#### [THE EXERCISE]
Every entry must be duplicated precisely as written.
-- START MATERIAL FOR THE TASK --
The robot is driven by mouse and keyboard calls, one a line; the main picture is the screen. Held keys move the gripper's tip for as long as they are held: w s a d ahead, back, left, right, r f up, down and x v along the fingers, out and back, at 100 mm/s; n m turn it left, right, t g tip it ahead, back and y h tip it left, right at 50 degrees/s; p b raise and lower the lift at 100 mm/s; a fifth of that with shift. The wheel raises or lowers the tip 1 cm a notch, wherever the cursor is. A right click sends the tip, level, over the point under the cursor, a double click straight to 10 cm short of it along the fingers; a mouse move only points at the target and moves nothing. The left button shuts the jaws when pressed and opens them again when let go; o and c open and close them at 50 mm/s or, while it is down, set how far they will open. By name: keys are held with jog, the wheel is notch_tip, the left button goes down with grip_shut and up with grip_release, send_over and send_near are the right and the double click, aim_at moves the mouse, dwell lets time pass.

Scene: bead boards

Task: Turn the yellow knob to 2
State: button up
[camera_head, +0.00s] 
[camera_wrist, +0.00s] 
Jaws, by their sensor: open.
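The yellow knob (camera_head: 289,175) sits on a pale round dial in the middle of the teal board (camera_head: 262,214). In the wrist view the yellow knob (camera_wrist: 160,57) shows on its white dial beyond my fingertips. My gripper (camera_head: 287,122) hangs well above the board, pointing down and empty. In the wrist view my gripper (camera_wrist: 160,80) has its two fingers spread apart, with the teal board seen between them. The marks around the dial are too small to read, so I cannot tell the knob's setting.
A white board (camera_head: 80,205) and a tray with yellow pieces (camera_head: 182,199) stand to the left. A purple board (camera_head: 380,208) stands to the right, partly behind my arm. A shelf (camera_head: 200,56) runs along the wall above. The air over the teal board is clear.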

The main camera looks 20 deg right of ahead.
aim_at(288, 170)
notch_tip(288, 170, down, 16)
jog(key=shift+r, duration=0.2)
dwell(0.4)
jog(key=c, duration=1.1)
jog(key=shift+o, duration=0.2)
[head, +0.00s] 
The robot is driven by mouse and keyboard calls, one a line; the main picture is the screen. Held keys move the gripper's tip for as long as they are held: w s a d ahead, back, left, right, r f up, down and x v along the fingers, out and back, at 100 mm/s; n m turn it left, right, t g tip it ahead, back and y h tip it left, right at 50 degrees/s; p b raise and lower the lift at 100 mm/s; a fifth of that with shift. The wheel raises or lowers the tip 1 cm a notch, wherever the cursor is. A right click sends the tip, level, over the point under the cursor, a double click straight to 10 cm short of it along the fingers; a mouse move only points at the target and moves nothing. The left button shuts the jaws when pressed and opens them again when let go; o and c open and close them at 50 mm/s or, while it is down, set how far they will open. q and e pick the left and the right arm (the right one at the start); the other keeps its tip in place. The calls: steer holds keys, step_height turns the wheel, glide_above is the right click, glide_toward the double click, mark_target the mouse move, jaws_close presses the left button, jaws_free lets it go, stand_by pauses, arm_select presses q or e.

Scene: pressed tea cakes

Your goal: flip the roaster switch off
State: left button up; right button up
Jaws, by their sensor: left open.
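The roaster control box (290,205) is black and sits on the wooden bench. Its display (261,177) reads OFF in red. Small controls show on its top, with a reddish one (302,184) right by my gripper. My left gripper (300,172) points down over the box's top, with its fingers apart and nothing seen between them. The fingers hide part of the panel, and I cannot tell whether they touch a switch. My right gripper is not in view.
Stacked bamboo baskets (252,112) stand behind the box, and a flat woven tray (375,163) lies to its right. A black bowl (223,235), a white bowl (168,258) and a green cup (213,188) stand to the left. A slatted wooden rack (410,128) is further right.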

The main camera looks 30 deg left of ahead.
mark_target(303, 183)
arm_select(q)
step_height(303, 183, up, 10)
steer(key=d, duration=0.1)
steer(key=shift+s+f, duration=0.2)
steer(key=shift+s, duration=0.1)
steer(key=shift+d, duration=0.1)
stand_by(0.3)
-- END MATERIAL FOR THE TASK --
#### [FINAL RESULT]
The robot is driven by mouse and keyboard calls, one a line; the main picture is the screen. Held keys move the gripper's tip for as long as they are held: w s a d ahead, back, left, right, r f up, down and x v along the fingers, out and back, at 100 mm/s; n m turn it left, right, t g tip it ahead, back and y h tip it left, right at 50 degrees/s; p b raise and lower the lift at 100 mm/s; a fifth of that with shift. The wheel raises or lowers the tip 1 cm a notch, wherever the cursor is. A right click sends the tip, level, over the point under the cursor, a double click straight to 10 cm short of it along the fingers; a mouse move only points at the target and moves nothing. The left button shuts the jaws when pressed and opens them again when let go; o and c open and close them at 50 mm/s or, while it is down, set how far they will open. By name: keys are held with jog, the wheel is notch_tip, the left button goes down with grip_shut and up with grip_release, send_over and send_near are the right and the double click, aim_at moves the mouse, dwell lets time pass.

Scene: bead boards

Task: Turn the yellow knob to 2
State: button up
[camera_head, +0.00s] 
[camera_wrist, +0.00s] 
Jaws, by their sensor: open.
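The yellow knob (camera_head: 289,175) sits on a pale round dial in the middle of the teal board (camera_head: 262,214). In the wrist view the yellow knob (camera_wrist: 160,57) shows on its white dial beyond my fingertips. My gripper (camera_head: 287,122) hangs well above the board, pointing down and empty. In the wrist view my gripper (camera_wrist: 160,80) has its two fingers spread apart, with the teal board seen between them. The marks around the dial are too small to read, so I cannot tell the knob's setting.
A white board (camera_head: 80,205) and a tray with yellow pieces (camera_head: 182,199) stand to the left. A purple board (camera_head: 380,208) stands to the right, partly behind my arm. A shelf (camera_head: 200,56) runs along the wall above. The air over the teal board is clear.

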The main camera looks 20 deg right of ahead.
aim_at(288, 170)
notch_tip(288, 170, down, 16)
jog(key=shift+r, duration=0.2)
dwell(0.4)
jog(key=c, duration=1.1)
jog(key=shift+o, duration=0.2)
[head, +0.00s] 
The robot is driven by mouse and keyboard calls, one a line; the main picture is the screen. Held keys move the gripper's tip for as long as they are held: w s a d ahead, back, left, right, r f up, down and x v along the fingers, out and back, at 100 mm/s; n m turn it left, right, t g tip it ahead, back and y h tip it left, right at 50 degrees/s; p b raise and lower the lift at 100 mm/s; a fifth of that with shift. The wheel raises or lowers the tip 1 cm a notch, wherever the cursor is. A right click sends the tip, level, over the point under the cursor, a double click straight to 10 cm short of it along the fingers; a mouse move only points at the target and moves nothing. The left button shuts the jaws when pressed and opens them again when let go; o and c open and close them at 50 mm/s or, while it is down, set how far they will open. q and e pick the left and the right arm (the right one at the start); the other keeps its tip in place. The calls: steer holds keys, step_height turns the wheel, glide_above is the right click, glide_toward the double click, mark_target the mouse move, jaws_close presses the left button, jaws_free lets it go, stand_by pauses, arm_select presses q or e.

Scene: pressed tea cakes

Your goal: flip the roaster switch off
State: left button up; right button up
Jaws, by their sensor: left open.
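The roaster control box (290,205) is black and sits on the wooden bench. Its display (261,177) reads OFF in red. Small controls show on its top, with a reddish one (302,184) right by my gripper. My left gripper (300,172) points down over the box's top, with its fingers apart and nothing seen between them. The fingers hide part of the panel, and I cannot tell whether they touch a switch. My right gripper is not in view.
Stacked bamboo baskets (252,112) stand behind the box, and a flat woven tray (375,163) lies to its right. A black bowl (223,235), a white bowl (168,258) and a green cup (213,188) stand to the left. A slatted wooden rack (410,128) is further right.

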The main camera looks 30 deg left of ahead.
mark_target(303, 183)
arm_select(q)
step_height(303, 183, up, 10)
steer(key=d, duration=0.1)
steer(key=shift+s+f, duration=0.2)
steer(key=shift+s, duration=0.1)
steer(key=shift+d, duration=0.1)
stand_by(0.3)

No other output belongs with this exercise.